Getting this wrong in either direction breaks the experience. I defined a three-tier confidence framework with engineering: high confidence → AI proceeds autonomously. Medium → AI proposes, user confirms. Low → AI flags, user takes over. This wasn’t just a UX decision — it was a product philosophy about where human judgement is irreplaceable.

How do you test an AI system where "correct" is sometimes subjective?

I built the edge case matrix before engineering started — so QA had a clear definition of expected behaviour for every scenario. I also established a structured feedback loop: a way for enterprise users to flag outputs they felt were wrong, which fed back into prompt iteration.
LEARNINGS

What I'd carry forward

01

The most important PM work happens before the product is defined.

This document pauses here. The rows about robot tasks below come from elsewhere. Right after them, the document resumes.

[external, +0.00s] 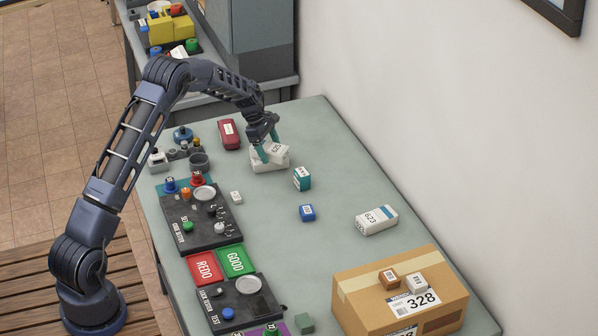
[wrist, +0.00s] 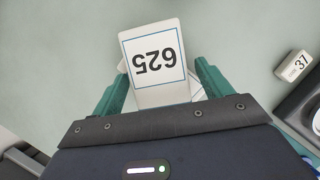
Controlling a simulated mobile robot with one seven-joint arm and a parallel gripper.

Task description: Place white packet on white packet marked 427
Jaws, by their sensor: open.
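A white packet marked 625 (external: 278,152) rests on another white packet (external: 268,166) near the table's far end, turned at an angle to it. My gripper (external: 267,146) is open, its teal fingers at the packets. In the wrist view, the 625 packet (wrist: 155,50) lies between and ahead of the spread fingers (wrist: 160,82), with a visible gap on each side. Edges of the lower white packet (wrist: 197,90) show beneath it. The lower packet's number is hidden, so I cannot tell whether it is marked 427.
A red box (external: 229,134) lies left of the packets; a teal box (external: 302,178) and a blue box (external: 307,213) lie nearer. A white box marked 623 (external: 377,220) and a large carton marked 328 (external: 400,290) stand right. Black fixtures (external: 200,217) line the left edge.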

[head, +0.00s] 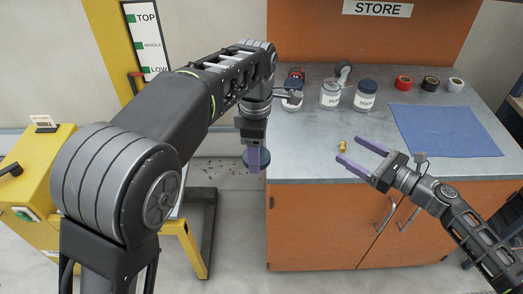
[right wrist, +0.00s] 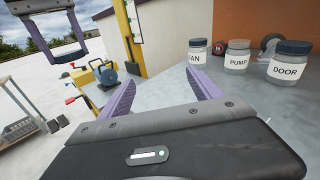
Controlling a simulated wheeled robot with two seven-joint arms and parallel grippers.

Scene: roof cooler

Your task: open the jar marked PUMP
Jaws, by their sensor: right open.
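The jar marked PUMP (head: 330,95) stands upright on the grey counter, between the other jars. In the head view its top looks clear, with no dark lid like its neighbours'. It also shows in the right wrist view (right wrist: 237,62). My left gripper (head: 254,160) points down left of the counter's edge. A dark round lid (head: 263,161) is at its fingertips, seemingly gripped; it looks edge-on between the fingers in the right wrist view. My right gripper (head: 354,154) is open and empty over the front of the counter, well short of the jars.
The FAN jar (right wrist: 197,52) and DOOR jar (head: 366,96) have dark lids. A small brass piece (head: 343,145) lies near my right fingertips. A blue mat (head: 445,132) and red, black and white rolls (head: 430,83) are on the right. The counter's middle is clear.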

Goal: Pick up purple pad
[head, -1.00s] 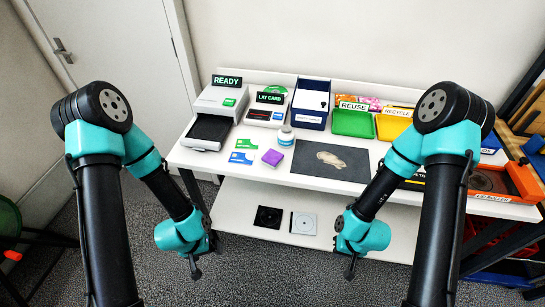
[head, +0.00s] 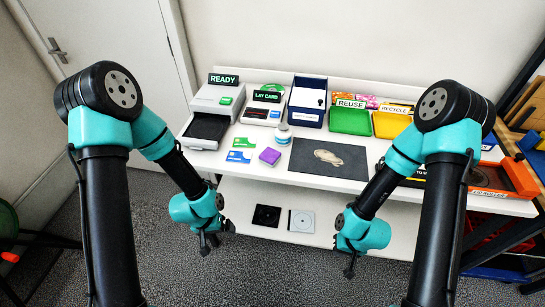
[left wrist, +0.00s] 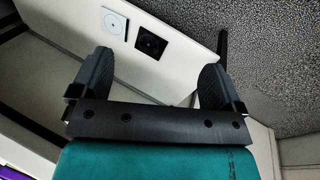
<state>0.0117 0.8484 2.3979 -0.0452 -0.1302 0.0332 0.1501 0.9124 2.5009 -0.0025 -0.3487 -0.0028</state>
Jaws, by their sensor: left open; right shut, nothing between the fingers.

Getting business and tech stakeholders to agree on what “good” looks like — before a line of code is written — was the hardest and most valuable thing I did on this project.

02

Trust is a product feature.
The mandatory review screen wasn’t a compromise forced by stakeholder anxiety. It was the right product decision.

03

In AI products, edge cases are the default
Building the matrix before dev started changed the quality of everything downstream. Define expected behaviour upfront or you’ll define it under pressure.

04

Define success metrics before you ship.
The numbers came from post-launch feedback — not a framework I set upfront. Cleaner data, tighter feedback loop, stronger story. I’d do this differently.